Exercise description — Search the data below for the word "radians" and copy each line that holds it.

Data shown —
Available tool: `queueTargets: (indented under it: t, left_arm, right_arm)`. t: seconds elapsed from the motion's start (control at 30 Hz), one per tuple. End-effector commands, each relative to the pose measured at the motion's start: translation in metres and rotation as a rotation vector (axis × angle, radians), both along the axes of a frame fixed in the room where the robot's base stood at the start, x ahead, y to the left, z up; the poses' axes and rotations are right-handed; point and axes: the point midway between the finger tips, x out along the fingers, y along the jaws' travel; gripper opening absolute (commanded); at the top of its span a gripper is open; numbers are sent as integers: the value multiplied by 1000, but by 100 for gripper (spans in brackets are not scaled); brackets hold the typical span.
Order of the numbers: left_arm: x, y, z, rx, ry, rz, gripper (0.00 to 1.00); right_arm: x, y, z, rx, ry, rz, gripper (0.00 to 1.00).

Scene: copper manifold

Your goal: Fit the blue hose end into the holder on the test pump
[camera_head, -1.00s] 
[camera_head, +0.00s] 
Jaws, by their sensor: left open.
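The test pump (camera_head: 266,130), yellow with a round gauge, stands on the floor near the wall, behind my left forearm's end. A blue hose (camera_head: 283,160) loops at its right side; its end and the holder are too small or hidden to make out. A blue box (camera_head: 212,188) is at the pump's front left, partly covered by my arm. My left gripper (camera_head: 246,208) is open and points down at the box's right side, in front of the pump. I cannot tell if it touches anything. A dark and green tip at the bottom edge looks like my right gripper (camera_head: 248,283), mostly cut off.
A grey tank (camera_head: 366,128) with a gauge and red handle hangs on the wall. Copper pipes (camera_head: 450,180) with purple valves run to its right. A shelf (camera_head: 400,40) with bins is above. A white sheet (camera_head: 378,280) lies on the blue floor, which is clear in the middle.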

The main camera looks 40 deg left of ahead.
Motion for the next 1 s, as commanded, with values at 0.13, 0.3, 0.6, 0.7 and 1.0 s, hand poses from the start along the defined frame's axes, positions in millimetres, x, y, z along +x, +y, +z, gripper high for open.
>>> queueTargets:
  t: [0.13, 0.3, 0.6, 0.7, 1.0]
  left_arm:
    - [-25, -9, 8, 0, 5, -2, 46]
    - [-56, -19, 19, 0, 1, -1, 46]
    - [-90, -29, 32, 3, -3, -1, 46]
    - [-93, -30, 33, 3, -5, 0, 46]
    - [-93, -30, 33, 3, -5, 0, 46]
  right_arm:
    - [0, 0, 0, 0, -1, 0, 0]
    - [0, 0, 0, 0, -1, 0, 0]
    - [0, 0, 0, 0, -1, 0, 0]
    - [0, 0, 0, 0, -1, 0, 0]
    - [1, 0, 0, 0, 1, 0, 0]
--
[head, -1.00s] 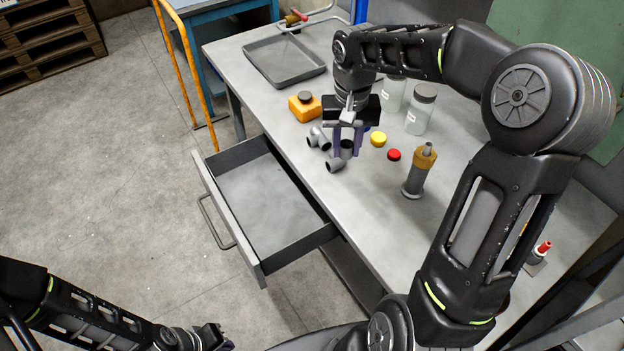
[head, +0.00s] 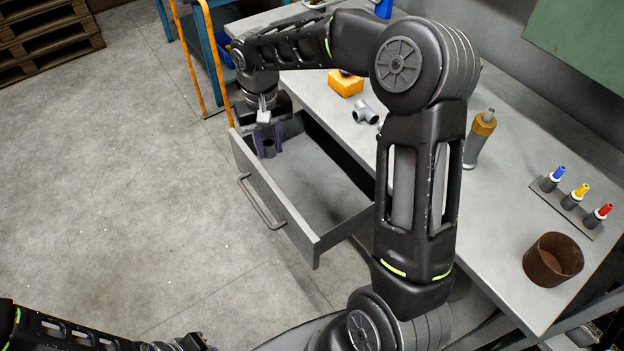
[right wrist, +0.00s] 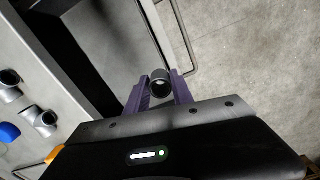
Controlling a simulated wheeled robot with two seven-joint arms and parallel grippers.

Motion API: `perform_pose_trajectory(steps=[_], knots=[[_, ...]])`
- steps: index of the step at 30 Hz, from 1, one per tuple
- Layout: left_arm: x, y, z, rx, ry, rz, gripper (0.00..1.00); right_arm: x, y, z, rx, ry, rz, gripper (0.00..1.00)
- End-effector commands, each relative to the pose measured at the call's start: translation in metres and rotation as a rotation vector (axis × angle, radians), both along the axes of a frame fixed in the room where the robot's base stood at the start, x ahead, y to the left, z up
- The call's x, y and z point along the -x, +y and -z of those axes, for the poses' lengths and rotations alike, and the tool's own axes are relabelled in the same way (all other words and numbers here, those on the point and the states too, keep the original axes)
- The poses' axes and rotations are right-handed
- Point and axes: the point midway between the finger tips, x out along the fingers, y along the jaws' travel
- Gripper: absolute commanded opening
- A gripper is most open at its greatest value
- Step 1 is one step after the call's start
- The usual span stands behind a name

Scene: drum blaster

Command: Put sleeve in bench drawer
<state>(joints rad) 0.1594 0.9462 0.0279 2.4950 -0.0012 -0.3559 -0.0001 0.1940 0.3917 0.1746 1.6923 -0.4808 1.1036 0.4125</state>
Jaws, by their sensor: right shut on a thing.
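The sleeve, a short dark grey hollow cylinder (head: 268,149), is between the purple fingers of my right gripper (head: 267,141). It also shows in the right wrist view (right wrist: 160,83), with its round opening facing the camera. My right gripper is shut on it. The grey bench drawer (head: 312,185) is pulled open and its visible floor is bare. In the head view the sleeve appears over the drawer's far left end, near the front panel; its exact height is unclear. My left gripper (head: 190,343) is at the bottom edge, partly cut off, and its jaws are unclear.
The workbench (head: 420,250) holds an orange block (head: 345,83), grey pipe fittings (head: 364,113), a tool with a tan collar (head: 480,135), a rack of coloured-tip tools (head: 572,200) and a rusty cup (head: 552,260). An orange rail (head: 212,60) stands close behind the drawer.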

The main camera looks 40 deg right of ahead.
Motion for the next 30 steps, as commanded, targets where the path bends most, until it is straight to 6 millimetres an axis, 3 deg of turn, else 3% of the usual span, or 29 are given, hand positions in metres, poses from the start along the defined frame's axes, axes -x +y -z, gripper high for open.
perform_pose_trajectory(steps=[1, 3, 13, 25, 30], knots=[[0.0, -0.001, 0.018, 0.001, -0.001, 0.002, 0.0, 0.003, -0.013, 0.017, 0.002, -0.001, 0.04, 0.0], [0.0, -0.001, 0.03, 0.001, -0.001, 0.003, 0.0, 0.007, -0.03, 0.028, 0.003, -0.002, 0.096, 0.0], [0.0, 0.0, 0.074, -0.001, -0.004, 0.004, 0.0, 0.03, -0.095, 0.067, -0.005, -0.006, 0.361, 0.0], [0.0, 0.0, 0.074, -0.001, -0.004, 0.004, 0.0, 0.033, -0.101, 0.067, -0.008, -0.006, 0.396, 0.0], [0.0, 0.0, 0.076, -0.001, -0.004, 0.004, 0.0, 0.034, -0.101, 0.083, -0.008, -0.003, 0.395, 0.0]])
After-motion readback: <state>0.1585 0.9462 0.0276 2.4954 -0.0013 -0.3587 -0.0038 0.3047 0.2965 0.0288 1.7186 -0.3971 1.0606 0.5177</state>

Response to the exercise —
Available tool: `queueTargets: (indented under it: t, left_arm, right_arm)`. t: seconds elapsed from the motion's start (control at 30 Hz), one per tuple. End-effector commands, each relative to the pose measured at the motion's start: translation in metres and rotation as a rotation vector (axis × angle, radians), both along the axes of a frame fixed in the room where the robot's base stood at the start, x ahead, y to the left, z up; the poses' axes and rotations are right-handed; point and axes: the point midway between the finger tips, x out along the fingers, y along the jaws' travel; gripper opening absolute (commanded); at the top of its span a gripper is open; numbers are sent as integers: the value multiplied by 1000, but by 100 for gripper (spans in brackets are not scaled); brackets hold the typical span.
- End-effector commands, each relative to the pose measured at the call's start: translation in metres and rotation as a rotation vector (axis × angle, radians), both along the axes of a frame fixed in the room where the robot's base stood at the start, x ahead, y to the left, z up

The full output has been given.